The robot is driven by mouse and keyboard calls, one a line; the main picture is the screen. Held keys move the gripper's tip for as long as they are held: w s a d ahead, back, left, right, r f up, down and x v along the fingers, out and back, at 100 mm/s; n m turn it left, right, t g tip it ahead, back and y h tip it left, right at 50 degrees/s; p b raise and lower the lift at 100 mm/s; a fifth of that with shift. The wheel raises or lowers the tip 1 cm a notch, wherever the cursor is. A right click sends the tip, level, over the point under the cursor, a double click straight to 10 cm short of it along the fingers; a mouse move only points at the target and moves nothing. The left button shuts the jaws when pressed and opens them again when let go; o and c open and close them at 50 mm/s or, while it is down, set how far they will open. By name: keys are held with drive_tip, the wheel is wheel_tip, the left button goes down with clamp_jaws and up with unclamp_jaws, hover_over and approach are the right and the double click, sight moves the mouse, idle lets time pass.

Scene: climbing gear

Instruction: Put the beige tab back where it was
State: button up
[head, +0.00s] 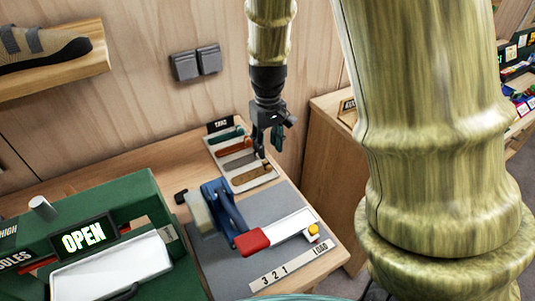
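A white tray (216,147) with a black label reading "TABS" lies at the back of the table. It holds strips that look green (227,134), orange-brown (234,147), grey (241,161) and tan (250,176). The tan strip, in the row nearest the front, may be the beige tab; it is too small to be sure. My gripper (263,154) points down over the tray's right end, close to the grey and tan rows. Its fingers are dark and small, so I cannot tell whether they are open or hold anything, or touch the tray.
A green unit with an "OPEN" sign (84,237) fills the lower left. A wooden wall rises behind. My arm hides much of the right side.

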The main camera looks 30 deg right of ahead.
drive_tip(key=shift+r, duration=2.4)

________________________________________

## WHAT TO PRODUCE
Quote word for word every line from the one that has "Instruction: Put the" through the one that has "State: button up".

## TASK SOLUTION
Instruction: Put the beige tab back where it was
State: button up

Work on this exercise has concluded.